- **Written exercise**
All of the records below should be output exactly.

>> begin Source records

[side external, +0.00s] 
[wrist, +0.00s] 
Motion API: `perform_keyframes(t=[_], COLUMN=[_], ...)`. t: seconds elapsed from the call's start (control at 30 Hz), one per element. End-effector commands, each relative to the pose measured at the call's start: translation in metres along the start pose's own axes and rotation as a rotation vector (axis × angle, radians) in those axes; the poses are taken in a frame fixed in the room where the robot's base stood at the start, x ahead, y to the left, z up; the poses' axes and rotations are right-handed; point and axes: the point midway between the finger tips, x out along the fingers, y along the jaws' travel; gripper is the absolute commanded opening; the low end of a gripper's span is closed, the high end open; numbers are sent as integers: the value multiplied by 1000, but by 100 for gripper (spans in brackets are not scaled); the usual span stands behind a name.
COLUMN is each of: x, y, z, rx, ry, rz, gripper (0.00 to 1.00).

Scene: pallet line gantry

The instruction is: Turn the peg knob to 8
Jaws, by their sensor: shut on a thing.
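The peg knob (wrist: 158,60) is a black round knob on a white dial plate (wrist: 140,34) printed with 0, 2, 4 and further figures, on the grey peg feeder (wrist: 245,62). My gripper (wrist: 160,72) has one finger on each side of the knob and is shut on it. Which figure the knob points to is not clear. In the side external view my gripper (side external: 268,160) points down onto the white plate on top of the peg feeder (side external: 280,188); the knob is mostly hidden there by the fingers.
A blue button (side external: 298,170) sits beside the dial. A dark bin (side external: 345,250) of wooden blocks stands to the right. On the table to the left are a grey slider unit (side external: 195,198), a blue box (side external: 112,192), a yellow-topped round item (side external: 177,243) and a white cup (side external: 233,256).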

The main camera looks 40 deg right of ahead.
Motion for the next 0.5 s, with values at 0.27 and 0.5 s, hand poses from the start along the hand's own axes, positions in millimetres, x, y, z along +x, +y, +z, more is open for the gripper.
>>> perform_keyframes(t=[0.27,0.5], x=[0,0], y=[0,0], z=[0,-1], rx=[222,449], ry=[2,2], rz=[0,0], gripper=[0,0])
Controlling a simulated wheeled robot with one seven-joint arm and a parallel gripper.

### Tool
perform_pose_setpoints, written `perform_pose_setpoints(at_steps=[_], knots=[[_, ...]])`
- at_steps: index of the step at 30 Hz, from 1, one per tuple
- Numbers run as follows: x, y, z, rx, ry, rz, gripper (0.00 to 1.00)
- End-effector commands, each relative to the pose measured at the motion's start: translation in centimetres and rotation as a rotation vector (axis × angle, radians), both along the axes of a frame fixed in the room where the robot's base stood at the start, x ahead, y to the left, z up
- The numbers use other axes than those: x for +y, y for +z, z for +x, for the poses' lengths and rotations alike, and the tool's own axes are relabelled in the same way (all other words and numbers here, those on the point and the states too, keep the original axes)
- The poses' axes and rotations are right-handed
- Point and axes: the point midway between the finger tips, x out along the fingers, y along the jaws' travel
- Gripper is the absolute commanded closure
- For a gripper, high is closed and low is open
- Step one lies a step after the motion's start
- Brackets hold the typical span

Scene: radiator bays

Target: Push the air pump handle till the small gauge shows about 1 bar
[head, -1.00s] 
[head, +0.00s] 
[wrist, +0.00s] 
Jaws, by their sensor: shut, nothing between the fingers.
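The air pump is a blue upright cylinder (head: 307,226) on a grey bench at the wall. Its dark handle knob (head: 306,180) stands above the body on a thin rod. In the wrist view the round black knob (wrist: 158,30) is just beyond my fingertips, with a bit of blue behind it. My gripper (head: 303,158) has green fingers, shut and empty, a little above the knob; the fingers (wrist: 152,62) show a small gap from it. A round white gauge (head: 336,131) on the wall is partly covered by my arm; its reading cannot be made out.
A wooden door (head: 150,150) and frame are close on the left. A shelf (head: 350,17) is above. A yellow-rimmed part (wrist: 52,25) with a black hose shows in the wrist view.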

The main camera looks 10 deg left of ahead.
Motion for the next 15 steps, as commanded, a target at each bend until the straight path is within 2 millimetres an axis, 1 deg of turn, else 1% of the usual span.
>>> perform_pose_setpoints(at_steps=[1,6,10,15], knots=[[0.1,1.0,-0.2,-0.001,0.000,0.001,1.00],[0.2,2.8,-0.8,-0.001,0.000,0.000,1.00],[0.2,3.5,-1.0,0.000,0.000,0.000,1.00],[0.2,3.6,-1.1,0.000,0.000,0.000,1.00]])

>> end Source records

- **Expected answer**
[side external, +0.00s] 
[wrist, +0.00s] 
Motion API: `perform_keyframes(t=[_], COLUMN=[_], ...)`. t: seconds elapsed from the call's start (control at 30 Hz), one per element. End-effector commands, each relative to the pose measured at the call's start: translation in metres along the start pose's own axes and rotation as a rotation vector (axis × angle, radians) in those axes; the poses are taken in a frame fixed in the room where the robot's base stood at the start, x ahead, y to the left, z up; the poses' axes and rotations are right-handed; point and axes: the point midway between the finger tips, x out along the fingers, y along the jaws' travel; gripper is the absolute commanded opening; the low end of a gripper's span is closed, the high end open; numbers are sent as integers: the value multiplied by 1000, but by 100 for gripper (spans in brackets are not scaled); the usual span stands behind a name.
COLUMN is each of: x, y, z, rx, ry, rz, gripper (0.00 to 1.00).

Scene: pallet line gantry

The instruction is: Turn the peg knob to 8
Jaws, by their sensor: shut on a thing.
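The peg knob (wrist: 158,60) is a black round knob on a white dial plate (wrist: 140,34) printed with 0, 2, 4 and further figures, on the grey peg feeder (wrist: 245,62). My gripper (wrist: 160,72) has one finger on each side of the knob and is shut on it. Which figure the knob points to is not clear. In the side external view my gripper (side external: 268,160) points down onto the white plate on top of the peg feeder (side external: 280,188); the knob is mostly hidden there by the fingers.
A blue button (side external: 298,170) sits beside the dial. A dark bin (side external: 345,250) of wooden blocks stands to the right. On the table to the left are a grey slider unit (side external: 195,198), a blue box (side external: 112,192), a yellow-topped round item (side external: 177,243) and a white cup (side external: 233,256).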

The main camera looks 40 deg right of ahead.
Motion for the next 0.5 s, with values at 0.27 and 0.5 s, hand poses from the start along the hand's own axes, positions in millimetres, x, y, z along +x, +y, +z, more is open for the gripper.
>>> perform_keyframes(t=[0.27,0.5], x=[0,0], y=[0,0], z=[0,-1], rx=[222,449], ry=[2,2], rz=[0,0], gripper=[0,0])
Controlling a simulated wheeled robot with one seven-joint arm and a parallel gripper.

### Tool
perform_pose_setpoints, written `perform_pose_setpoints(at_steps=[_], knots=[[_, ...]])`
- at_steps: index of the step at 30 Hz, from 1, one per tuple
- Numbers run as follows: x, y, z, rx, ry, rz, gripper (0.00 to 1.00)
- End-effector commands, each relative to the pose measured at the motion's start: translation in centimetres and rotation as a rotation vector (axis × angle, radians), both along the axes of a frame fixed in the room where the robot's base stood at the start, x ahead, y to the left, z up
- The numbers use other axes than those: x for +y, y for +z, z for +x, for the poses' lengths and rotations alike, and the tool's own axes are relabelled in the same way (all other words and numbers here, those on the point and the states too, keep the original axes)
- The poses' axes and rotations are right-handed
- Point and axes: the point midway between the finger tips, x out along the fingers, y along the jaws' travel
- Gripper is the absolute commanded closure
- For a gripper, high is closed and low is open
- Step one lies a step after the motion's start
- Brackets hold the typical span

Scene: radiator bays

Target: Push the air pump handle till the small gauge shows about 1 bar
[head, -1.00s] 
[head, +0.00s] 
[wrist, +0.00s] 
Jaws, by their sensor: shut, nothing between the fingers.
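The air pump is a blue upright cylinder (head: 307,226) on a grey bench at the wall. Its dark handle knob (head: 306,180) stands above the body on a thin rod. In the wrist view the round black knob (wrist: 158,30) is just beyond my fingertips, with a bit of blue behind it. My gripper (head: 303,158) has green fingers, shut and empty, a little above the knob; the fingers (wrist: 152,62) show a small gap from it. A round white gauge (head: 336,131) on the wall is partly covered by my arm; its reading cannot be made out.
A wooden door (head: 150,150) and frame are close on the left. A shelf (head: 350,17) is above. A yellow-rimmed part (wrist: 52,25) with a black hose shows in the wrist view.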

The main camera looks 10 deg left of ahead.
Motion for the next 15 steps, as commanded, a target at each bend until the straight path is within 2 millimetres an axis, 1 deg of turn, else 1% of the usual span.
>>> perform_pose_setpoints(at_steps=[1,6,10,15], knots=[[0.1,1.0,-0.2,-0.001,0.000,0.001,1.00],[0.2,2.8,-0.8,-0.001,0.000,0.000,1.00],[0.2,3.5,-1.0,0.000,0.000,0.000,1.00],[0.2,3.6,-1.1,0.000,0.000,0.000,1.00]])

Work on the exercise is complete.